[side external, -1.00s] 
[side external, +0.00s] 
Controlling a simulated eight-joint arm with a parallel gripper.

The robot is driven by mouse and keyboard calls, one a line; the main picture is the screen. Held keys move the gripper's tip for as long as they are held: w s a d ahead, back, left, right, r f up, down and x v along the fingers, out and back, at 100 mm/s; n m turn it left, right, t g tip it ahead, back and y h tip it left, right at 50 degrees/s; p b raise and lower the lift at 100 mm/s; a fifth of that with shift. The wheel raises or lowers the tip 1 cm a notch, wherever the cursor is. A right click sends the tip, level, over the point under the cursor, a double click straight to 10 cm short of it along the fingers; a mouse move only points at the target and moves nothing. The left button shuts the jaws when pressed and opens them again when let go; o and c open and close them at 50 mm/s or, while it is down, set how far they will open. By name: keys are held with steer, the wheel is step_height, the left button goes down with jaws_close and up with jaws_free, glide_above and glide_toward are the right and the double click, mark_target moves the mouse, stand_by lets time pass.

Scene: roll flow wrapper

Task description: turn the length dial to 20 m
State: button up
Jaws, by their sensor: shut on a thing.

⁂

What the exercise asks:
In the listing above, find the lines holding the word "button" and copy them.

Exercise response:
The robot is driven by mouse and keyboard calls, one a line; the main picture is the screen. Held keys move the gripper's tip for as long as they are held: w s a d ahead, back, left, right, r f up, down and x v along the fingers, out and back, at 100 mm/s; n m turn it left, right, t g tip it ahead, back and y h tip it left, right at 50 degrees/s; p b raise and lower the lift at 100 mm/s; a fifth of that with shift. The wheel raises or lowers the tip 1 cm a notch, wherever the cursor is. A right click sends the tip, level, over the point under the cursor, a double click straight to 10 cm short of it along the fingers; a mouse move only points at the target and moves nothing. The left button shuts the jaws when pressed and opens them again when let go; o and c open and close them at 50 mm/s or, while it is down, set how far they will open. By name: keys are held with steer, the wheel is step_height, the left button goes down with jaws_close and up with jaws_free, glide_above and glide_toward are the right and the double click, mark_target moves the mouse, stand_by lets time pass.
State: button up

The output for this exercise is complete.